Truth: Emotional levels and capability are not gender determined.
There is a myth that women are more emotional than men. If we look through the lens of current, cultural narrative it would be clear this myth is derived from societal norms and influences. I.e. men are taught to hide emotion while women are portrayed as being emotional. However, if we look at this logically, scientifically and factually we know that one sex is no more emotional than the other.
It is true that each sex has been trained to express emotions differently and society brands men’s emotions differently than women. But it is not true that women are more emotional than men. To be succinct and explicitly clear: evidence suggests men are just as emotional as women.
Myth: Emotional intelligence is just for career and business.
Truth: Emotional intelligence affects every aspect of your life.
In fact, if you focus on increasing your emotional intelligence in general you will see benefits in every area of your life. When emotional intelligence gained popularity people automatically started studying it’s effects on productivity and work. Makes sense since we are a society obsessed with productivity and work.
However it is more productive and beneficial for us to take a holistic view of emotional intelligence. When we focus on generally increasing EQ we carry those skills to every area of our life. We also benefit by having a more well rounded mental health leading to reduced stress.
Myth: We can turn emotions on and off and force them away at will.
Truth: Your choices are to work though emotions or manage them.
Despite common belief, we can’t leave emotions “at the door.” I once ended a 2 year relationship the night before starting a new job. It wasn’t planned, just the climax of fights and deteriorated love.
When I went to work I did not deny I had emotions or “leave them at the door”, I didn’t sit at my new job crying either. (I actually excelled and received two raises in 1 year.) What I did do was acknowledge that, while I am understandably upset, my focus is needed at work and I can reflect on my feelings when I leave.
The break-up was real no matter if I thought about it at work or not. I knew the feelings were going to be there until I worked through them. Work was not the time for that so I managed them accordingly. If I tried to push them away I would have been focused on them. Just like you stat to see yellow cars when you are told not to look for yellow cars.
Myth: If you are emotional or show emotions you are weak.
Truth: Showing emotion can be a sign of strength.
Emotions are generally not accepted in society and we are raised to push emotions aside. So much so that if someone show emotions in front of us we may get uncomfortable. Our discomfort, which is likely derived from our fear of being vulnerable or appearing weak, may result in us projecting onto the person showing emotion and misidentifying their action as weakness.
However, if someone chooses to be vulnerable and show emotion they are likely expelling an extreme maturity, confidence and strength. They are also being a leader and embodying the change I assume they want to see in the world (pats self on back).
This is not to say someone displaying emotions in a fit because they cannot control them is strength (Karen and Kens).
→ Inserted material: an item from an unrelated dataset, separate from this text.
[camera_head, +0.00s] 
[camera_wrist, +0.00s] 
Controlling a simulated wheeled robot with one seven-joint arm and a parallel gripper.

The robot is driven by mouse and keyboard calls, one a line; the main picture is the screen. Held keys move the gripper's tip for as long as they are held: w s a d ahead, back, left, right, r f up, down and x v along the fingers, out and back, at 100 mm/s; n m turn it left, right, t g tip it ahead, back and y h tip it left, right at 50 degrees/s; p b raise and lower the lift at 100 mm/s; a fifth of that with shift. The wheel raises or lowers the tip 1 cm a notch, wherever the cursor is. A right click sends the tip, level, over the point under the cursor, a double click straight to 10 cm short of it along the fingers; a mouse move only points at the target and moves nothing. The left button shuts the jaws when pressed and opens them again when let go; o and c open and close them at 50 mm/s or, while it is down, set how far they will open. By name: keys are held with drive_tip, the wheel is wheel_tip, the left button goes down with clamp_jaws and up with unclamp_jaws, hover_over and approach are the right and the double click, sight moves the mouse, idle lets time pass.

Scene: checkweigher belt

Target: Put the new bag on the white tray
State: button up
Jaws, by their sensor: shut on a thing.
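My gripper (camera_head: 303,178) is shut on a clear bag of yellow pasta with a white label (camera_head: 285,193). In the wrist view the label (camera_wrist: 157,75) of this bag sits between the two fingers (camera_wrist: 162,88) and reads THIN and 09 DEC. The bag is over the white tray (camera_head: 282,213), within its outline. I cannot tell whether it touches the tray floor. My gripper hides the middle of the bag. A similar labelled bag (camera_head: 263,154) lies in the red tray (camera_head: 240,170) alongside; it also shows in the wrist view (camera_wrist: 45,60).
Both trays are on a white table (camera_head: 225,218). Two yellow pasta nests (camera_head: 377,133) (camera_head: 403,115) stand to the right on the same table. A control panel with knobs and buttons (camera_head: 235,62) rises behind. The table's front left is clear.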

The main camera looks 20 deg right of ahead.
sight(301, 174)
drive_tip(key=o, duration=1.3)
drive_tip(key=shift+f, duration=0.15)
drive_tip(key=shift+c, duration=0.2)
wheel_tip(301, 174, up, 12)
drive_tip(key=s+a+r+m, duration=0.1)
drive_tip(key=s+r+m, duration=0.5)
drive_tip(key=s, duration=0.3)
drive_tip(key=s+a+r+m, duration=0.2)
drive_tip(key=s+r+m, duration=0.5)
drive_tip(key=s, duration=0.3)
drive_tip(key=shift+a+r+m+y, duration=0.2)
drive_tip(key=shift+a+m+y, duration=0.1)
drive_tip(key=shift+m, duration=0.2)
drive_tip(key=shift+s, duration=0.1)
This is in regards to those who choose to be vulnerable. Who choose to say “I love you, I’m in love with you,” like Alexis said to Ted in Season 4 Episode 11 of Schitt’s Creek.
Myth: If we push emotions away they will go away.
Truth: Emotions are always there.
Humans are emotional creatures and we will always have emotions. It’s a good thing. Think, if you didn’t feel emotions you’d be dead. Anyway, we either work through our emotions or they continue to effect us. It may not be now but it could be years later, or the next time you are in a situation that elicits the emotions similar to the one you’re forcing away.
For example, the thought that women are sad right after a break up and guys get sad much later. This could be because the guy is celebrating his “freedom” he is going out and partying and living it up but once the revelry subsides the emotions of the break-up are there to welcome him. Please note, this is not exclusive to genders. Typically after a break-up I have the urge to go out and party (woo hoo) but I force myself to feel the feels.
While we are on the topic: the whole “getting under someone to get over someone else,” does NOT work and is crap advice. While you may will temporarily avoid feelings they will still be there. The only way to get rid of them is to work through them and the higher EQ you have the easier this process will be.
Myth: Steve Jobs didn’t have emotional intelligence.
Truth: Job’s had career centric emotional intelligence.
Someone, somewhere made the deduction that Steve Job’s did not have emotional intelligence. They therefore concluded that EQ is NOT what people need to be successful. Quite the reach! They are drawing on a one-dimensional plane and it is obvious they did not have a clear grasp of what EQ actually is.
Recalling when I read Job’s biography. I can remember he had a daughter he was not so kind to and his colleagues were not fond of him. But guess what, he didn’t care. Why? Because he had the strong sense of self that comes with EQ. He knew what he wanted, career success, and he was not focused on anything else. Later in his life he developed empathy for others as he increased his EQ.
In order for Job’s (or anyone for that matter) to raise to incredible success like he has you need to have EQ. During his career he received a lot of negative feedback, but he didn’t let it bother him. Because he had EQ. It’s not that Job’s didn’t have EQ, it was that his EQ was work centric. He is an example of why we need EQ in all areas of our life.